Start Information given
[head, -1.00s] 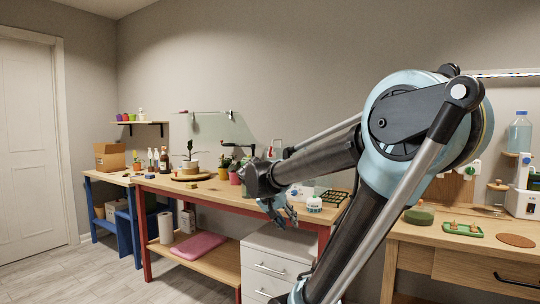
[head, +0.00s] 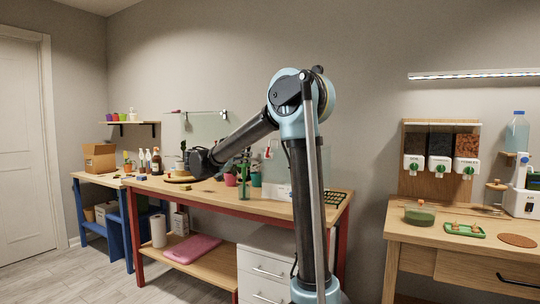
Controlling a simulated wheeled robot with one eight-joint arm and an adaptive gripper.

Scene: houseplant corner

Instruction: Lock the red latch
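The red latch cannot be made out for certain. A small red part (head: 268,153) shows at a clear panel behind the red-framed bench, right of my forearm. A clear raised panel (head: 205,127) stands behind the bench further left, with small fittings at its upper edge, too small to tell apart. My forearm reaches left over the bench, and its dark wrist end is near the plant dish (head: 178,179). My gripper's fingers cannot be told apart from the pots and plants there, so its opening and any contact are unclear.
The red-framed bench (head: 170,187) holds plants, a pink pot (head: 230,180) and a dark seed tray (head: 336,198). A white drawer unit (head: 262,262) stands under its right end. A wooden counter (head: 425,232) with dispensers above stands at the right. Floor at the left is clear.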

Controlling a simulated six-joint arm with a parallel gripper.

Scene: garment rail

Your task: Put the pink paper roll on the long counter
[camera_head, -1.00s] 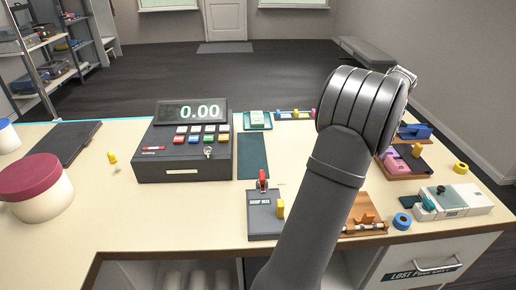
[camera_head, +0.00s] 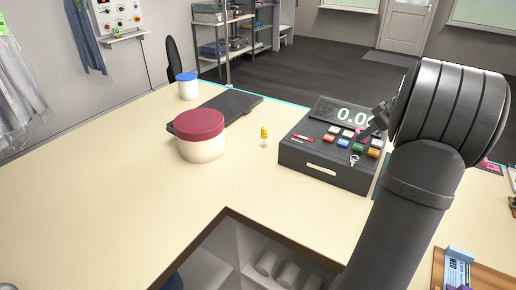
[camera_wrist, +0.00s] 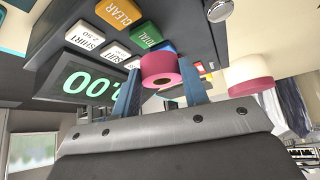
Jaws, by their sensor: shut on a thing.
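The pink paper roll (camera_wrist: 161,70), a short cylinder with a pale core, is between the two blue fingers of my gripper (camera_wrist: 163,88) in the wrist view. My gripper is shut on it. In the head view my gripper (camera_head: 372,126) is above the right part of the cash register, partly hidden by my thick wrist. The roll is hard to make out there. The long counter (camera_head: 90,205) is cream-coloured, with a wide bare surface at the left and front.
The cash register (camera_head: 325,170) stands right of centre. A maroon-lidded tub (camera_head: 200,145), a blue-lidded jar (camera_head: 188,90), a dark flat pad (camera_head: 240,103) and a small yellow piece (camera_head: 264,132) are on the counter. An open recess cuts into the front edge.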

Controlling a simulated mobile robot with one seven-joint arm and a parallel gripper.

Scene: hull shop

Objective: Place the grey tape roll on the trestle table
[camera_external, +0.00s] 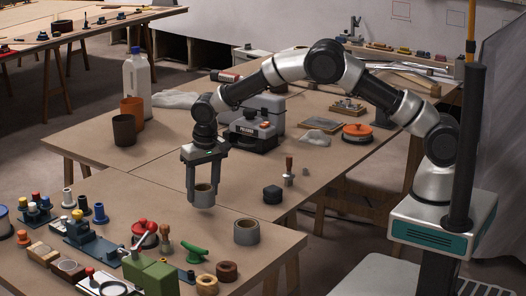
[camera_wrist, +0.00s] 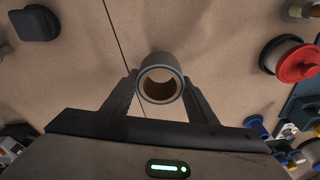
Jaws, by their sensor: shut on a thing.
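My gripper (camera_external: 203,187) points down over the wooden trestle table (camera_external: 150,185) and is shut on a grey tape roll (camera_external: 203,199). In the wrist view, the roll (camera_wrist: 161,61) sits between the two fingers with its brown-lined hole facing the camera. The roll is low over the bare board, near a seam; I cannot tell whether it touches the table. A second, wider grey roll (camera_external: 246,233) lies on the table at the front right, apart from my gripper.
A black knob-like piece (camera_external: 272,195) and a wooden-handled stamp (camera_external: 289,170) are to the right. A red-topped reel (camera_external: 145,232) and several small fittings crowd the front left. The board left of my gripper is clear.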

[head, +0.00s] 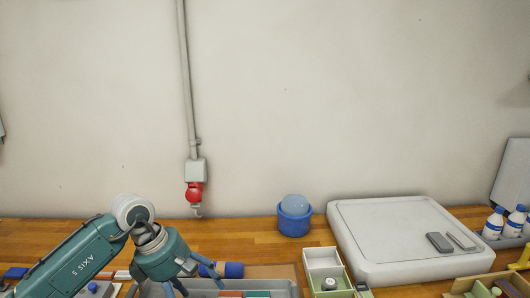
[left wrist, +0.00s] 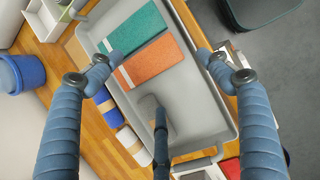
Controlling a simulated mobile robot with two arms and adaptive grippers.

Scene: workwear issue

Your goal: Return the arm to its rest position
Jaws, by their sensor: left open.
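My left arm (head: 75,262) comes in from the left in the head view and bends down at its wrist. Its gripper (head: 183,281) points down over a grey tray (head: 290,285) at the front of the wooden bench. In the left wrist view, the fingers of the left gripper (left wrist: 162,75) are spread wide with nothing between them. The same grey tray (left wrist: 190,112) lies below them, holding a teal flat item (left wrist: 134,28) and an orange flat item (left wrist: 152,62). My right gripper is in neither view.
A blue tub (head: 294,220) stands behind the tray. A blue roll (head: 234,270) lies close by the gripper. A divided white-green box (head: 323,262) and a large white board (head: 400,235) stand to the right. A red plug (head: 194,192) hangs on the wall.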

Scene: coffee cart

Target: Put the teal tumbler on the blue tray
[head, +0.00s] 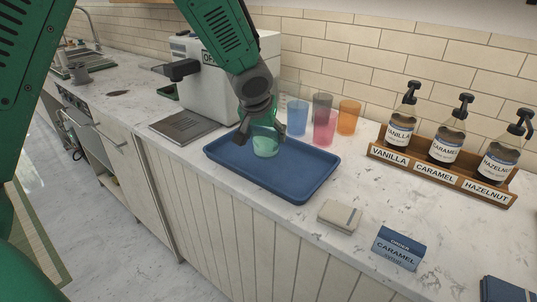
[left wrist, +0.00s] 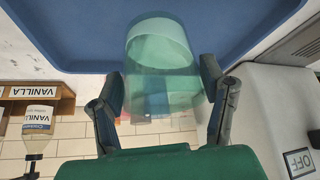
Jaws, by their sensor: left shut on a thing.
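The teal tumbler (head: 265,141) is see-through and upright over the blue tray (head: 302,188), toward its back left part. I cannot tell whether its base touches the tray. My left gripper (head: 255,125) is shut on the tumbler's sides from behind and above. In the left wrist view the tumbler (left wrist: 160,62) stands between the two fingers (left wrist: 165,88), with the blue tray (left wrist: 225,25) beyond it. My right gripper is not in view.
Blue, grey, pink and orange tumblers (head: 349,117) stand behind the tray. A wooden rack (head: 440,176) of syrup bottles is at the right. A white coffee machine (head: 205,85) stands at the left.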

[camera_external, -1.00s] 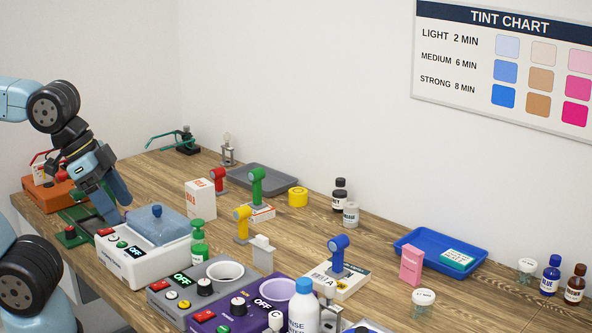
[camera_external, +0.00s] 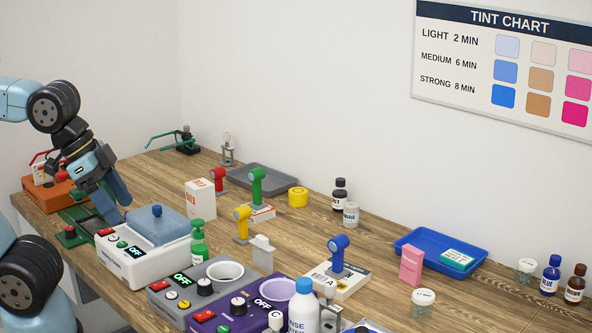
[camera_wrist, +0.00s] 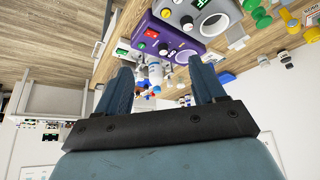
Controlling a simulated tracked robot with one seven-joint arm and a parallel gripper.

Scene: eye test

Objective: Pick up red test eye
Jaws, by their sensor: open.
End Information given
§ **The task**: The data above should be repeated exactly, minus any pictures.

§ **Correct result**:
[head, -1.00s] 
[head, +0.00s] 
Controlling a simulated wheeled robot with one eight-joint arm and an adaptive gripper.

Scene: houseplant corner

Instruction: Lock the red latch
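The red latch cannot be made out for certain. A small red part (head: 268,153) shows at a clear panel behind the red-framed bench, right of my forearm. A clear raised panel (head: 205,127) stands behind the bench further left, with small fittings at its upper edge, too small to tell apart. My forearm reaches left over the bench, and its dark wrist end is near the plant dish (head: 178,179). My gripper's fingers cannot be told apart from the pots and plants there, so its opening and any contact are unclear.
The red-framed bench (head: 170,187) holds plants, a pink pot (head: 230,180) and a dark seed tray (head: 336,198). A white drawer unit (head: 262,262) stands under its right end. A wooden counter (head: 425,232) with dispensers above stands at the right. Floor at the left is clear.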

Controlling a simulated six-joint arm with a parallel gripper.

Scene: garment rail

Your task: Put the pink paper roll on the long counter
[camera_head, -1.00s] 
[camera_head, +0.00s] 
[camera_wrist, +0.00s] 
Jaws, by their sensor: shut on a thing.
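The pink paper roll (camera_wrist: 161,70), a short cylinder with a pale core, is between the two blue fingers of my gripper (camera_wrist: 163,88) in the wrist view. My gripper is shut on it. In the head view my gripper (camera_head: 372,126) is above the right part of the cash register, partly hidden by my thick wrist. The roll is hard to make out there. The long counter (camera_head: 90,205) is cream-coloured, with a wide bare surface at the left and front.
The cash register (camera_head: 325,170) stands right of centre. A maroon-lidded tub (camera_head: 200,145), a blue-lidded jar (camera_head: 188,90), a dark flat pad (camera_head: 240,103) and a small yellow piece (camera_head: 264,132) are on the counter. An open recess cuts into the front edge.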

Controlling a simulated mobile robot with one seven-joint arm and a parallel gripper.

Scene: hull shop

Objective: Place the grey tape roll on the trestle table
[camera_external, +0.00s] 
[camera_wrist, +0.00s] 
Jaws, by their sensor: shut on a thing.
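My gripper (camera_external: 203,187) points down over the wooden trestle table (camera_external: 150,185) and is shut on a grey tape roll (camera_external: 203,199). In the wrist view, the roll (camera_wrist: 161,61) sits between the two fingers with its brown-lined hole facing the camera. The roll is low over the bare board, near a seam; I cannot tell whether it touches the table. A second, wider grey roll (camera_external: 246,233) lies on the table at the front right, apart from my gripper.
A black knob-like piece (camera_external: 272,195) and a wooden-handled stamp (camera_external: 289,170) are to the right. A red-topped reel (camera_external: 145,232) and several small fittings crowd the front left. The board left of my gripper is clear.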

[head, +0.00s] 
[left wrist, +0.00s] 
Controlling a simulated mobile robot with two arms and adaptive grippers.

Scene: workwear issue

Your goal: Return the arm to its rest position
Jaws, by their sensor: left open.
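My left arm (head: 75,262) comes in from the left in the head view and bends down at its wrist. Its gripper (head: 183,281) points down over a grey tray (head: 290,285) at the front of the wooden bench. In the left wrist view, the fingers of the left gripper (left wrist: 162,75) are spread wide with nothing between them. The same grey tray (left wrist: 190,112) lies below them, holding a teal flat item (left wrist: 134,28) and an orange flat item (left wrist: 152,62). My right gripper is in neither view.
A blue tub (head: 294,220) stands behind the tray. A blue roll (head: 234,270) lies close by the gripper. A divided white-green box (head: 323,262) and a large white board (head: 400,235) stand to the right. A red plug (head: 194,192) hangs on the wall.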

Scene: coffee cart

Target: Put the teal tumbler on the blue tray
[head, +0.00s] 
[left wrist, +0.00s] 
Jaws, by their sensor: left shut on a thing.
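The teal tumbler (head: 265,141) is see-through and upright over the blue tray (head: 302,188), toward its back left part. I cannot tell whether its base touches the tray. My left gripper (head: 255,125) is shut on the tumbler's sides from behind and above. In the left wrist view the tumbler (left wrist: 160,62) stands between the two fingers (left wrist: 165,88), with the blue tray (left wrist: 225,25) beyond it. My right gripper is not in view.
Blue, grey, pink and orange tumblers (head: 349,117) stand behind the tray. A wooden rack (head: 440,176) of syrup bottles is at the right. A white coffee machine (head: 205,85) stands at the left.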

[camera_external, -1.00s] 
[camera_external, +0.00s] 
[camera_wrist, +0.00s] 
Controlling a simulated tracked robot with one seven-joint arm and a parallel gripper.

Scene: eye test

Objective: Pick up red test eye
Jaws, by their sensor: open.

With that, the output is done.